Much has been written over the years about the always unexpected Cox-Arquette family dynamic since the couple first separated in 2010, but it soon becomes obvious that the dynamic is incredibly positive these days. After all, Cox cast her ex-husband in a pivotal role in her directorial debut.

“Isn’t he great in the movie?” she asks. “It was so great to direct him, because I know him so well. And I love the way his brain works. He’s got so much going on, but his heart is pure. That’s one kind human being, for sure.”

It’s one thing, of course, to be personally invested in a directing project because your family is also involved. It’s another when your money’s in it, too. Cox financed Just Before I Go herself, realizing the harsh reality of the business. She wanted to direct a film during her Cougar Town hiatus, fell in love with David Flebotte’s script, and knew it would take too long to get financing the traditional way.

“I wanted to tell the story now,” she says. “And to get a cast you have to have financing, and to get financing you have to have a cast. I couldn’t do it. So I was like, ‘Fuck it. I’m going to do this. I’m going to pay for it.’” Risky? Yes. And she knows it. “I know that’s not always a good idea,” she says. “And I financed other things before in this business that have not paid off too well. But that’s how much I believed in it.”

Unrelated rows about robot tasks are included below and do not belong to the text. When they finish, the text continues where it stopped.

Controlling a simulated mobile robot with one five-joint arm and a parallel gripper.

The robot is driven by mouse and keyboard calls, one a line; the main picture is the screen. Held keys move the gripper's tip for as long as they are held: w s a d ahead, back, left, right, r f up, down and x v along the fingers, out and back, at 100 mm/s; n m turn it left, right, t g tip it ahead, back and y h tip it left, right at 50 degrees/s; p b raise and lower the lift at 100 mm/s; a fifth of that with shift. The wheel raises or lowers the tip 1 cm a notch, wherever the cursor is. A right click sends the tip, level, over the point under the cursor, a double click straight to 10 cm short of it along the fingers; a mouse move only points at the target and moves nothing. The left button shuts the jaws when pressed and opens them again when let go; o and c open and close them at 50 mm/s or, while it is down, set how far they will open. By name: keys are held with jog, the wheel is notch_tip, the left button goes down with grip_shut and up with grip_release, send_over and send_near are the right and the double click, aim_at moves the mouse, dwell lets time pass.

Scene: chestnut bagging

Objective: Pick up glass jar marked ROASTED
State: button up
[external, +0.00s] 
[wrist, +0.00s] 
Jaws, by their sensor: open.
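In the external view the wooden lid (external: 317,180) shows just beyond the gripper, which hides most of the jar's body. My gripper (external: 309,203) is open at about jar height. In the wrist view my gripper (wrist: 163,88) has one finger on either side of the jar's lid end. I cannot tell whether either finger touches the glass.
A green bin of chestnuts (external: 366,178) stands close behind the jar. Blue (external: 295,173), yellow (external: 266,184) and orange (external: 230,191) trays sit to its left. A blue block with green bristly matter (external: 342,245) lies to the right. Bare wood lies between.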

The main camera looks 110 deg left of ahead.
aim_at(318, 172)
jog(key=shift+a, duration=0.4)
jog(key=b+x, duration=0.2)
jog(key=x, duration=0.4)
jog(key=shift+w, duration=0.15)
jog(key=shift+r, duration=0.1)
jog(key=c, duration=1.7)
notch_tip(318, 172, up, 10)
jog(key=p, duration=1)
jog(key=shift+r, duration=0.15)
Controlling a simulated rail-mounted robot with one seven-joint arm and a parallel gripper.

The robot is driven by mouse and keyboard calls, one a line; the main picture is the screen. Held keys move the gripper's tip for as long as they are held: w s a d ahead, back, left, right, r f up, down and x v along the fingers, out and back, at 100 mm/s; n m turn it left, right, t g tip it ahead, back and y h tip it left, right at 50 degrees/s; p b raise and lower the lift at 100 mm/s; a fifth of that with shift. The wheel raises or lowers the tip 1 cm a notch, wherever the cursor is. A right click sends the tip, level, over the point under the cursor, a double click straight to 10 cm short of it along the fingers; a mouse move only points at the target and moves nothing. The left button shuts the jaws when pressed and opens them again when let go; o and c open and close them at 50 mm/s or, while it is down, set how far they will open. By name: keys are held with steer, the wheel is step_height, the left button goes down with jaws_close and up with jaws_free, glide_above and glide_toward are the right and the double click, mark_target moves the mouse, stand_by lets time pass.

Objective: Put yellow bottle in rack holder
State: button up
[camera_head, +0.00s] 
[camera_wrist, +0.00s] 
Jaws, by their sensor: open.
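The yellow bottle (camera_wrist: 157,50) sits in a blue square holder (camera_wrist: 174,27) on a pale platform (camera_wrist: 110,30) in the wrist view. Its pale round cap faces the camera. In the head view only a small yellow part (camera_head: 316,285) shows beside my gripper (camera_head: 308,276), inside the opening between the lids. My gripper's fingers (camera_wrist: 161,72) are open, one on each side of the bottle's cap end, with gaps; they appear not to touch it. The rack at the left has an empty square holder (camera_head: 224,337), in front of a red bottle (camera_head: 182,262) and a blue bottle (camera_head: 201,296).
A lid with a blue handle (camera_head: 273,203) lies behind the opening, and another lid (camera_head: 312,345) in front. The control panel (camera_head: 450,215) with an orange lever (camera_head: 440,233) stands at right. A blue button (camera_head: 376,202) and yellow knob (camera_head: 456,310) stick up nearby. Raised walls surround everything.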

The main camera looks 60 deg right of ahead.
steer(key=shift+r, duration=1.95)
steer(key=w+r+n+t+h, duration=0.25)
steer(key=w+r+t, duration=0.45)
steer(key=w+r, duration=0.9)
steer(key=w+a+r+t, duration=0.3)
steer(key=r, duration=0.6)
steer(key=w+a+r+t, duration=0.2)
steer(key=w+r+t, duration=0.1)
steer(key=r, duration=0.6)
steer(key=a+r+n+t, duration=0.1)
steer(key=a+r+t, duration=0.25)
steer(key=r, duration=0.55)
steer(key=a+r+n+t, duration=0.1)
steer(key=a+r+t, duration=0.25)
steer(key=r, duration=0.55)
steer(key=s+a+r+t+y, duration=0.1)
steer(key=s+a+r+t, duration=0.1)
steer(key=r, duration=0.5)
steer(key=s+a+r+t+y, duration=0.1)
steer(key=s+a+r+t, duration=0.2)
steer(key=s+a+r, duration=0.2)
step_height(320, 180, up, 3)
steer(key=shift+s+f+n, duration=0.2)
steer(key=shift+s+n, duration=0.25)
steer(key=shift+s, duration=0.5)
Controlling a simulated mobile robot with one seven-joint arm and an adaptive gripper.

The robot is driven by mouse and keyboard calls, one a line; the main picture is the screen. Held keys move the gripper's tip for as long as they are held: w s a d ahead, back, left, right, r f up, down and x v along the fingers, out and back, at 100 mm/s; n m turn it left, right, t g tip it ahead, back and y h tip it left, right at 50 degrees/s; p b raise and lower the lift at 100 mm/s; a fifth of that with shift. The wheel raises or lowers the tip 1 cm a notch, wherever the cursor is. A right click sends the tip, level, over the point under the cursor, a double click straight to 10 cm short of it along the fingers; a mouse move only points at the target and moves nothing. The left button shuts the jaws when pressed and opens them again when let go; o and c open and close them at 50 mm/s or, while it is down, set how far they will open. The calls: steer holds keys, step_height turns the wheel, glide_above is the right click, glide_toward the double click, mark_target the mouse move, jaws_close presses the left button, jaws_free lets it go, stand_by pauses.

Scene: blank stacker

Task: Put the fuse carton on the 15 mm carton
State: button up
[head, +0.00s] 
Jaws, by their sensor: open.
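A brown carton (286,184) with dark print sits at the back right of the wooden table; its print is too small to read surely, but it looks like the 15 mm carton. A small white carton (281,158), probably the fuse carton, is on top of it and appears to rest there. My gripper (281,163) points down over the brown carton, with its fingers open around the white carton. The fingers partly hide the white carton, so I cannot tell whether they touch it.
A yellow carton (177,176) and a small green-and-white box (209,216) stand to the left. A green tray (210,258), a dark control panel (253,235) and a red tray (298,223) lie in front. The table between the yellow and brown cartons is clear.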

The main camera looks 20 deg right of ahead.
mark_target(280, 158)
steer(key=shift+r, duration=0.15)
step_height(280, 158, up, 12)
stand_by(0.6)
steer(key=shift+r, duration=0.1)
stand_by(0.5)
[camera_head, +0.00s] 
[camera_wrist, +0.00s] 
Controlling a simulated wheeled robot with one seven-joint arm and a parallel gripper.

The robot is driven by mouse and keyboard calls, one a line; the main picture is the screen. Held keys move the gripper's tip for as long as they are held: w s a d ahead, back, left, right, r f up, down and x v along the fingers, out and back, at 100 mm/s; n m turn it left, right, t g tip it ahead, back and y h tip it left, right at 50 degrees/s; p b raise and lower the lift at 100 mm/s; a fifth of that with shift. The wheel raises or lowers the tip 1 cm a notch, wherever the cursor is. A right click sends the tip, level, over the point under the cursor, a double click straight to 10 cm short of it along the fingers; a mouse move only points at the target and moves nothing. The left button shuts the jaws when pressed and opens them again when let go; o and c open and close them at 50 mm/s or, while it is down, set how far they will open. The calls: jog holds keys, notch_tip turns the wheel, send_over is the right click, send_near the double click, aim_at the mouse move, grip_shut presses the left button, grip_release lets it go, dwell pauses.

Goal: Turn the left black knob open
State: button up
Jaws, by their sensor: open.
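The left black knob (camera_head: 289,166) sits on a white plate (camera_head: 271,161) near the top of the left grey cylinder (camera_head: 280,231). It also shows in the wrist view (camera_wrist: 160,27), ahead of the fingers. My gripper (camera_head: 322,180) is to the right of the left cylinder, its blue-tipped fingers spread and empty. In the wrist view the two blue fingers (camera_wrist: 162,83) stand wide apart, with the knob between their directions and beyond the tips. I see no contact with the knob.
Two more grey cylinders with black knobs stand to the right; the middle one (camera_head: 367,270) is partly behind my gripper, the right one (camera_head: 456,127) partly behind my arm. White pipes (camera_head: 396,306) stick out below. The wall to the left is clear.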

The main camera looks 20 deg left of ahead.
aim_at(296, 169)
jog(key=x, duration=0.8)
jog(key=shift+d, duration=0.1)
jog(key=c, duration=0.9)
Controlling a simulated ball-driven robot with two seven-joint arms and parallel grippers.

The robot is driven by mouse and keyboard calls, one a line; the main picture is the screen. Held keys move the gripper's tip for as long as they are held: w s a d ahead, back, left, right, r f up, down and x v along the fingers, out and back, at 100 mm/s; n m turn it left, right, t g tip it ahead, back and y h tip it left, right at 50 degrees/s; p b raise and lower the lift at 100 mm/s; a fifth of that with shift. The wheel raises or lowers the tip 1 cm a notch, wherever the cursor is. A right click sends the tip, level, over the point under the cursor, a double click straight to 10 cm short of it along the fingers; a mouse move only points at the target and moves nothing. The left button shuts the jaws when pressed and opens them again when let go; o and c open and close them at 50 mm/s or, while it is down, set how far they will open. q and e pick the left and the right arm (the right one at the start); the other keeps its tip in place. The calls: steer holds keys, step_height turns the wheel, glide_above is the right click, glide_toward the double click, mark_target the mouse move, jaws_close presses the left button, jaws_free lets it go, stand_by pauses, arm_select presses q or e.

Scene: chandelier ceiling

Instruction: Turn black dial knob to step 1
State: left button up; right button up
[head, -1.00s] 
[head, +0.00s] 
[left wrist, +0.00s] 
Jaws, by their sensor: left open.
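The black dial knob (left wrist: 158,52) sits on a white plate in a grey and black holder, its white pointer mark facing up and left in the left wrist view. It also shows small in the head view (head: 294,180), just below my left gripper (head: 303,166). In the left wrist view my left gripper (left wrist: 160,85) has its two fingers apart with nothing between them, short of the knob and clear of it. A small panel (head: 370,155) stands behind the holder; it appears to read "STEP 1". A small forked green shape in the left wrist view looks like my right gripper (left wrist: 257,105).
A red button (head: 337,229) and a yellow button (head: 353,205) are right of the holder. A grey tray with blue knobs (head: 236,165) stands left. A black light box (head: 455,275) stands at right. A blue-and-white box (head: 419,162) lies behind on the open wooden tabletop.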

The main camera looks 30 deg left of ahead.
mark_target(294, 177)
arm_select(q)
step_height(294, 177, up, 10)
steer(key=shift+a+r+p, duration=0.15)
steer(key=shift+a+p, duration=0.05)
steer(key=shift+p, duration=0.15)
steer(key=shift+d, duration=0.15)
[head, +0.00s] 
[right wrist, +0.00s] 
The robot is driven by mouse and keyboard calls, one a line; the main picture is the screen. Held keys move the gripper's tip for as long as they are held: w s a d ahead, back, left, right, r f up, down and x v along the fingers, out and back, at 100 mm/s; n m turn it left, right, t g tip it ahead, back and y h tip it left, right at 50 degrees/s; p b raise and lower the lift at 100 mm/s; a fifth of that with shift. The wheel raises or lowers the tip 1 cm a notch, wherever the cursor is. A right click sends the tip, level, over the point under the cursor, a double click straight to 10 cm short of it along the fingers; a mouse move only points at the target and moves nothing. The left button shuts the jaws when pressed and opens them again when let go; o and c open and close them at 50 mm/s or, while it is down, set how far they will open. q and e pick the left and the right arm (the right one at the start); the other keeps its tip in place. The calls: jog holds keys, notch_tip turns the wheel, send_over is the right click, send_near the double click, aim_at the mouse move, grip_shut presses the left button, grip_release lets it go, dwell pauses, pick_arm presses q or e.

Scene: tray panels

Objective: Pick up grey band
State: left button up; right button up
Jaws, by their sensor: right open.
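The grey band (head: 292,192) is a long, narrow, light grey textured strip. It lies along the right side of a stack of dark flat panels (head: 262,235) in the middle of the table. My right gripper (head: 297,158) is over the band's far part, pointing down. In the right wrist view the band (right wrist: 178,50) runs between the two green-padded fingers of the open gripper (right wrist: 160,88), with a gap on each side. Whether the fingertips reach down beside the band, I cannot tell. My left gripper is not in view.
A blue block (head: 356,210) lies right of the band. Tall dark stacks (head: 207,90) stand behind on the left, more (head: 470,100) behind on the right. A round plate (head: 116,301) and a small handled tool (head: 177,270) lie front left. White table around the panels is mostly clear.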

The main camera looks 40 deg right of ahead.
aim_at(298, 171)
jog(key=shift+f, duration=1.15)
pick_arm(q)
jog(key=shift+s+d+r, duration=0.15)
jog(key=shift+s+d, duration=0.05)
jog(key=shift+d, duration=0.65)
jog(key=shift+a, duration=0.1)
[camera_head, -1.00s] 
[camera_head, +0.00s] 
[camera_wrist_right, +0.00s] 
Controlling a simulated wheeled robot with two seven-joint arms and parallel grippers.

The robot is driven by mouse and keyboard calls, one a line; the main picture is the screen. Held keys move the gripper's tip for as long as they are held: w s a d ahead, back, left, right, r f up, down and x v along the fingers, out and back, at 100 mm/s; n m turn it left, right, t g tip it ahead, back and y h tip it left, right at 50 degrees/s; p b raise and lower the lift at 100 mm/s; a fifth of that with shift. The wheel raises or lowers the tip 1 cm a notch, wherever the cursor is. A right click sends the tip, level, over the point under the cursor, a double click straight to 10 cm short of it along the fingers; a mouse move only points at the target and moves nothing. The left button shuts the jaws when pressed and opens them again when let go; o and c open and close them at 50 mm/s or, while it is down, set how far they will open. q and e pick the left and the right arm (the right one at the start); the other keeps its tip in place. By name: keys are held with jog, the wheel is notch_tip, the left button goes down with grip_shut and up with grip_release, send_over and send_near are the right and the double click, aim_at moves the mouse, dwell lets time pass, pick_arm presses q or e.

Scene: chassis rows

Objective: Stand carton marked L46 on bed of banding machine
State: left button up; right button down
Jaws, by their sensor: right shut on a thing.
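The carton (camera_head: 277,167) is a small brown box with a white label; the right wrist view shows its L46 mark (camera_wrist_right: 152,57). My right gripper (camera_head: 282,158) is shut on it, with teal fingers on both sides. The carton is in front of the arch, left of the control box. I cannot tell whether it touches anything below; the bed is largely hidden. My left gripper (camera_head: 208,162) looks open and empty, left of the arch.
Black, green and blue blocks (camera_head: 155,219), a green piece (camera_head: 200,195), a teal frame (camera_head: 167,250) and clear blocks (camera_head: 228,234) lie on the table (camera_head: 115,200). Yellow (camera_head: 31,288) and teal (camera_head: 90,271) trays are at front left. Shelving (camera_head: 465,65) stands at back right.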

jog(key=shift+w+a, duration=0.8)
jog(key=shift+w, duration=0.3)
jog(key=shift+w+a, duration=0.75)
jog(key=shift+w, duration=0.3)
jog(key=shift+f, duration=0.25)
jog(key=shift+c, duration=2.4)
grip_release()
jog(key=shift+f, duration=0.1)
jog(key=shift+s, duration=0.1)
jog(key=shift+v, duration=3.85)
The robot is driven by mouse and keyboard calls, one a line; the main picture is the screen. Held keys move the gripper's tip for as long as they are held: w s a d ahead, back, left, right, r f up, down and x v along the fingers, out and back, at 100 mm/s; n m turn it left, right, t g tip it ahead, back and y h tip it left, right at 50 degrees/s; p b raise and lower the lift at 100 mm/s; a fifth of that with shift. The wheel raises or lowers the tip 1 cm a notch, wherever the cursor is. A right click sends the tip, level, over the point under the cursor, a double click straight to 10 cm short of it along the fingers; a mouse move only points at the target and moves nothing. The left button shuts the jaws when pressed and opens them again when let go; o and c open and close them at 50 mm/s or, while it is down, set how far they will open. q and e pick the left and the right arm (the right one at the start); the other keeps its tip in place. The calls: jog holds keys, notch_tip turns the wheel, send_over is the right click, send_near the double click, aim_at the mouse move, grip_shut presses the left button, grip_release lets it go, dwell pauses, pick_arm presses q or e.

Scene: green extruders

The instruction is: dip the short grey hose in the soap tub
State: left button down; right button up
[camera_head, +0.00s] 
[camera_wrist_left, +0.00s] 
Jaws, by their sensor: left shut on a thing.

But she did her due diligence. She cut her teeth first directing episodes of Cougar Town, about 10 in all. She stepped behind the camera in 2012 to helm the Lifetime movie Talhotblond. She also, and most crucially, sought the advice of David Fincher (The Social Network, House of Cards).

“He really helped me establish how I wanted the film to look,” she says. “He always asks me questions that you go away thinking, ‘OK. I have to answer these before I know exactly what I’m doing.’ And with this one—he also helped me on Talhotblond—I actually sent him the movie afterwards and he helped me define the tone. Because it’s hard to get people to laugh, or cry, or think suicide would ever be funny. Because it’s not!”

But—laugh or cry—Just Before I Go does make you question whether that “reset” button we so constantly wish existed would really be so great. That, if it existed, whether we would actually want to press it. Cox herself is entering yet another phase of her career, this time as a director, a transition that typically has anyone reflecting on the past, and maybe even on regrets. But directing this film made her see that, again, maybe, there’s fruitlessness in all of that.

“We all have issues and there’s a lot of acceptance that has to take place,” she says. “God, I mean, with life—all the time you wish you weren’t the age you are. That if you know then what you know now… But you can’t live in the past.”

But then, just when we feared that the Cox we suspected we knew was about to get too schmaltzy, too idyllic, she adds a caveat. “OK, sometimes I say too many things, and then I really do want to push reset,” she concedes. “I just wish there was a time machine sometimes.”